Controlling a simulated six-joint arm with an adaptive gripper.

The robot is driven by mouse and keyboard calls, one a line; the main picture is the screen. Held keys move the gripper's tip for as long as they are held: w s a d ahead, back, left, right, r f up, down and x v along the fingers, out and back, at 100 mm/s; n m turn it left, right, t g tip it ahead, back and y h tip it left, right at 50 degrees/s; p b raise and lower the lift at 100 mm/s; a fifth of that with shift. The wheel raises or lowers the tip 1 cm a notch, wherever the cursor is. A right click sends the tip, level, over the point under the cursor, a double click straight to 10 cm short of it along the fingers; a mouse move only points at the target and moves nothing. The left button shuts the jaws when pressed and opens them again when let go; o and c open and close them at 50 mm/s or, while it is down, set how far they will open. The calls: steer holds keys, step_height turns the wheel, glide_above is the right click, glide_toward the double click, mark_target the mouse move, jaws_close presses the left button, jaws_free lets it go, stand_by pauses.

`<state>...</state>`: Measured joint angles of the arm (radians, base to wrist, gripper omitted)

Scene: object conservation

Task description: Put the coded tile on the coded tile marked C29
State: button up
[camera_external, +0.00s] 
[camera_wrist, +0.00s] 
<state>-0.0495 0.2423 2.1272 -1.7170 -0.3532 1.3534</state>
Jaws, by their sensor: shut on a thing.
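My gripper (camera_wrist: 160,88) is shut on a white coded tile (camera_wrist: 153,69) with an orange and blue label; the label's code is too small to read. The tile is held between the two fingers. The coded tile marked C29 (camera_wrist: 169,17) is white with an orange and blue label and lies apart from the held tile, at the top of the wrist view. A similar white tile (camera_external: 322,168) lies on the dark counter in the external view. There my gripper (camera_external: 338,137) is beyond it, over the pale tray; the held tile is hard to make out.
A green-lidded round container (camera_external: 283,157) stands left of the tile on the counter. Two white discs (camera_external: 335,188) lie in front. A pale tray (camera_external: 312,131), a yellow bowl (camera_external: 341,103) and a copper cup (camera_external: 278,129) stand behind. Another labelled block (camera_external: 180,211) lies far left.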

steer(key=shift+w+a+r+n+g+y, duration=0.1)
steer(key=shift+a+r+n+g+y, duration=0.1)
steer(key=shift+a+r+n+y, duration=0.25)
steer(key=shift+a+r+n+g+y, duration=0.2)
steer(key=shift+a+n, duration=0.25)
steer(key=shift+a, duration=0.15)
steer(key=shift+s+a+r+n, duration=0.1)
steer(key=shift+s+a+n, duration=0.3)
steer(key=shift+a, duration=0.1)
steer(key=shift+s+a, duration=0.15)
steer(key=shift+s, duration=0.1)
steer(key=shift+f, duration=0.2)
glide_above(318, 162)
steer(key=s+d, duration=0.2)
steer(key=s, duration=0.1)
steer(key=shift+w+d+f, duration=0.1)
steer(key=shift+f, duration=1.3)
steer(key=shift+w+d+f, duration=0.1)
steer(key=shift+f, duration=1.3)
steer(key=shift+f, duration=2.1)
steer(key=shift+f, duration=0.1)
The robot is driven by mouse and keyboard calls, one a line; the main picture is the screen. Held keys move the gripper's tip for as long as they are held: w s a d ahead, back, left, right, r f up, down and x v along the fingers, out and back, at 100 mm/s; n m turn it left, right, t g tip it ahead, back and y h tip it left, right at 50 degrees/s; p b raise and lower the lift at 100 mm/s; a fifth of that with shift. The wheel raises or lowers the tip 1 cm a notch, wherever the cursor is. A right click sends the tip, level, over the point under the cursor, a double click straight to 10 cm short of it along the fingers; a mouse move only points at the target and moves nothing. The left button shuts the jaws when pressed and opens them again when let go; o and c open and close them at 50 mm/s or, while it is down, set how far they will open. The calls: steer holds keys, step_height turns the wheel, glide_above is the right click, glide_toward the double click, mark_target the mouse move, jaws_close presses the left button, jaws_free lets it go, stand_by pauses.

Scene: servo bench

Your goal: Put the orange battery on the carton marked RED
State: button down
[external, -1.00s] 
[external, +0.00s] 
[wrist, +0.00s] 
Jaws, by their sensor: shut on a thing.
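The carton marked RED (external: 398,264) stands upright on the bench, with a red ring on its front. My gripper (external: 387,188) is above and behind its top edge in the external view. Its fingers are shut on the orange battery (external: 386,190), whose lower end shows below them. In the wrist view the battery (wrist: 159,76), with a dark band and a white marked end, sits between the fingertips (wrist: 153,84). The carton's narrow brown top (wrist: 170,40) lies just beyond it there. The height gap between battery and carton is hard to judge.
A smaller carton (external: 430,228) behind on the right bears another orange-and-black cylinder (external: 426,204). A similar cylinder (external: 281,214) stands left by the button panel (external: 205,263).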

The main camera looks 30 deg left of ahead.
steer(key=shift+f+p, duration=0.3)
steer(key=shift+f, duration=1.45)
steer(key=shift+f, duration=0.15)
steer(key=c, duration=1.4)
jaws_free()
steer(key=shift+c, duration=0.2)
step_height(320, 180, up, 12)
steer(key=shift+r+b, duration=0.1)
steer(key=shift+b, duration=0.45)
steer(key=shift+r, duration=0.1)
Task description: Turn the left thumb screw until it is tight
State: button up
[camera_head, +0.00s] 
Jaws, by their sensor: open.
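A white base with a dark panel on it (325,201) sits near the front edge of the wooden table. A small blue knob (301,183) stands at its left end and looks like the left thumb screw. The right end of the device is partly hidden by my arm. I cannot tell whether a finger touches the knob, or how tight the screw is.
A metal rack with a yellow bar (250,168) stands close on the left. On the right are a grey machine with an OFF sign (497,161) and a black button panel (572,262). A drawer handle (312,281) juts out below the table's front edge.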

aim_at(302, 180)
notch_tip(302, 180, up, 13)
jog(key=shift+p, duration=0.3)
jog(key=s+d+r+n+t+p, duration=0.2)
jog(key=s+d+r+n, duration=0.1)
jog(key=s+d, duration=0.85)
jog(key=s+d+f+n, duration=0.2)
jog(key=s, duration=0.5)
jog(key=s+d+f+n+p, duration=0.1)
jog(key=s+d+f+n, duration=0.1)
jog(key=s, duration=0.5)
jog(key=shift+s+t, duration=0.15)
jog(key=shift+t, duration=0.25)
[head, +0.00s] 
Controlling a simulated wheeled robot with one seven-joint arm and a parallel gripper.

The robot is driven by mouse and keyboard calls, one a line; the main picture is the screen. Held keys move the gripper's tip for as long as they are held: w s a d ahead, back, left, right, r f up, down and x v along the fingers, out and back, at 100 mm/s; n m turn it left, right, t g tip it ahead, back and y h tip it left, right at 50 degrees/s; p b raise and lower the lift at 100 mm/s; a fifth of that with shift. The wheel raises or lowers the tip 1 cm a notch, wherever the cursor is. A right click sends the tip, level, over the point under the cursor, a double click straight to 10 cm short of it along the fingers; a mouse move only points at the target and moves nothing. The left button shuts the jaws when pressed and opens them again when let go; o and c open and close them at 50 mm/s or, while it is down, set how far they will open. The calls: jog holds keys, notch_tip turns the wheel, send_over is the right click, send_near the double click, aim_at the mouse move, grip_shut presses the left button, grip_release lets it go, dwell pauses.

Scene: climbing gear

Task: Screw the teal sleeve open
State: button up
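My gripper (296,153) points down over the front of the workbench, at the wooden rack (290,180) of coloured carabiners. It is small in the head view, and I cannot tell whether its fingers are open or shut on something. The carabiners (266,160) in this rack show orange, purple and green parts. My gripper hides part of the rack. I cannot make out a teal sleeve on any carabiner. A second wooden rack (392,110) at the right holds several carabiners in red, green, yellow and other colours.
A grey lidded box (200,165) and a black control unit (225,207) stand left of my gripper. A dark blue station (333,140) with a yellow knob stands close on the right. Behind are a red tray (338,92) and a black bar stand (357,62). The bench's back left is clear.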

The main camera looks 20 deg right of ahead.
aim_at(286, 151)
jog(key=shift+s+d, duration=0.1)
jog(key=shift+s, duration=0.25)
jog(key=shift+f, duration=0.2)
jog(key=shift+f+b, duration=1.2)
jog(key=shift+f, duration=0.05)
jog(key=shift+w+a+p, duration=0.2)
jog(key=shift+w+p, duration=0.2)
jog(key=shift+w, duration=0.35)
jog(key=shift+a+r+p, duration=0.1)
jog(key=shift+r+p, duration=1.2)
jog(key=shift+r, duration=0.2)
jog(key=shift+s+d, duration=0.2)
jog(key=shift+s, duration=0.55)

□ □ □

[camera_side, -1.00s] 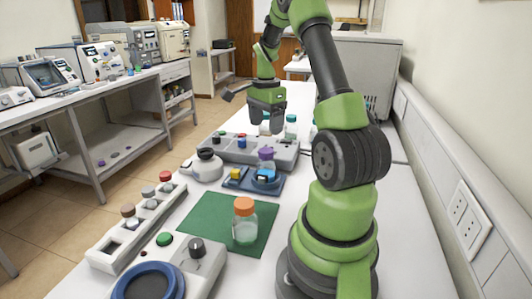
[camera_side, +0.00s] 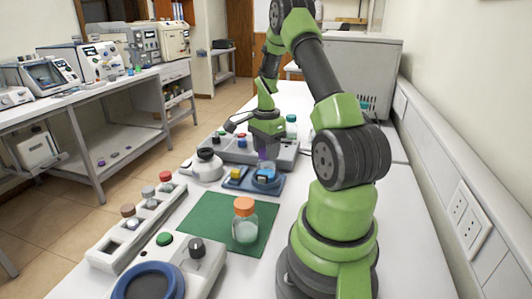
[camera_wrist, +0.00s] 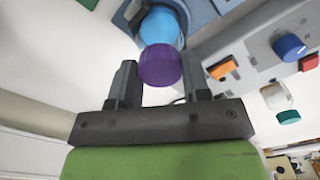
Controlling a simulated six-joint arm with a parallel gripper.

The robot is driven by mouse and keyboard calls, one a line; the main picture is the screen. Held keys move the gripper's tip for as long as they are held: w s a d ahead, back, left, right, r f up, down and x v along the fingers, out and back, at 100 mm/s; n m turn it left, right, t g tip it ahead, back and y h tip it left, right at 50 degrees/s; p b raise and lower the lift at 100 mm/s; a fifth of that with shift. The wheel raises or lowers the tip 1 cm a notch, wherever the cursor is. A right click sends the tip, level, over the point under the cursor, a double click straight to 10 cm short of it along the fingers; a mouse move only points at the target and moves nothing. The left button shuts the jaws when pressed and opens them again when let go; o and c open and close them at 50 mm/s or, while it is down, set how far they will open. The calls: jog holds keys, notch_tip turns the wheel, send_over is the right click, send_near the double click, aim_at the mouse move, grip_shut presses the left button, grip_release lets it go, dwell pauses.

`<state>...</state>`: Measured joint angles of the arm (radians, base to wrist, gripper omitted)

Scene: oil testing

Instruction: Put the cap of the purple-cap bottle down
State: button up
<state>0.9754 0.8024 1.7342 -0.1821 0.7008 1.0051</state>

□ □ □

> _Task directions_: Select every line above that contains the word "joint", and copy it.

> _Expected output_:
Controlling a simulated six-joint arm with an adaptive gripper.
`<state>...</state>`: Measured joint angles of the arm (radians, base to wrist, gripper omitted)
Controlling a simulated wheeled robot with one seven-joint arm and a parallel gripper.
Controlling a simulated six-joint arm with a parallel gripper.
`<state>...</state>`: Measured joint angles of the arm (radians, base to wrist, gripper omitted)

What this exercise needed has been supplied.